# Description of the task
Make an exact copy of the listing below.

# Data lines
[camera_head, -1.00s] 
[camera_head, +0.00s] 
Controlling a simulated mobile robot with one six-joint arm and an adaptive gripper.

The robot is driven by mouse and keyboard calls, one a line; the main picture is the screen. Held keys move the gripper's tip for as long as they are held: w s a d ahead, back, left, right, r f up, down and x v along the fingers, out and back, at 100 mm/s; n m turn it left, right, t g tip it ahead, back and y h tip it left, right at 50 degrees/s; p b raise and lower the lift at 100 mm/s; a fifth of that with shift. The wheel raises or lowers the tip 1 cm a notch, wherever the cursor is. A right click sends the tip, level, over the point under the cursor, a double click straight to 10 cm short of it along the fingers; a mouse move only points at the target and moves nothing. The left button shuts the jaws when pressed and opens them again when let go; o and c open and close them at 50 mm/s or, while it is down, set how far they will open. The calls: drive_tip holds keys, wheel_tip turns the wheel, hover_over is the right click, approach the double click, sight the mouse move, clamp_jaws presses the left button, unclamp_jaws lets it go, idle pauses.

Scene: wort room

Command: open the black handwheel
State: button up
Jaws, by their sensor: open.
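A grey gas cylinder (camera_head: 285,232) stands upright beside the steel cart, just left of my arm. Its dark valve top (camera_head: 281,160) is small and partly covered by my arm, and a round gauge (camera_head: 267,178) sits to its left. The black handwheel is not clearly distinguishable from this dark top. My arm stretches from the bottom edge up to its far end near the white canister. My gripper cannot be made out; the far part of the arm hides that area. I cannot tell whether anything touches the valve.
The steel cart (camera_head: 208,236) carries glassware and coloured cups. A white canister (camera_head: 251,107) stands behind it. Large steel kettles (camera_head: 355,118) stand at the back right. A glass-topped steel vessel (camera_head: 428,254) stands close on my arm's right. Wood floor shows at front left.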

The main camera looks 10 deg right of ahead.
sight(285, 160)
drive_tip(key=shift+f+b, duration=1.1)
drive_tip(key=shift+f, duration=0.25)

# Answer to the task
[camera_head, -1.00s] 
[camera_head, +0.00s] 
Controlling a simulated mobile robot with one six-joint arm and an adaptive gripper.

The robot is driven by mouse and keyboard calls, one a line; the main picture is the screen. Held keys move the gripper's tip for as long as they are held: w s a d ahead, back, left, right, r f up, down and x v along the fingers, out and back, at 100 mm/s; n m turn it left, right, t g tip it ahead, back and y h tip it left, right at 50 degrees/s; p b raise and lower the lift at 100 mm/s; a fifth of that with shift. The wheel raises or lowers the tip 1 cm a notch, wherever the cursor is. A right click sends the tip, level, over the point under the cursor, a double click straight to 10 cm short of it along the fingers; a mouse move only points at the target and moves nothing. The left button shuts the jaws when pressed and opens them again when let go; o and c open and close them at 50 mm/s or, while it is down, set how far they will open. The calls: drive_tip holds keys, wheel_tip turns the wheel, hover_over is the right click, approach the double click, sight the mouse move, clamp_jaws presses the left button, unclamp_jaws lets it go, idle pauses.

Scene: wort room

Command: open the black handwheel
State: button up
Jaws, by their sensor: open.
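A grey gas cylinder (camera_head: 285,232) stands upright beside the steel cart, just left of my arm. Its dark valve top (camera_head: 281,160) is small and partly covered by my arm, and a round gauge (camera_head: 267,178) sits to its left. The black handwheel is not clearly distinguishable from this dark top. My arm stretches from the bottom edge up to its far end near the white canister. My gripper cannot be made out; the far part of the arm hides that area. I cannot tell whether anything touches the valve.
The steel cart (camera_head: 208,236) carries glassware and coloured cups. A white canister (camera_head: 251,107) stands behind it. Large steel kettles (camera_head: 355,118) stand at the back right. A glass-topped steel vessel (camera_head: 428,254) stands close on my arm's right. Wood floor shows at front left.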

The main camera looks 10 deg right of ahead.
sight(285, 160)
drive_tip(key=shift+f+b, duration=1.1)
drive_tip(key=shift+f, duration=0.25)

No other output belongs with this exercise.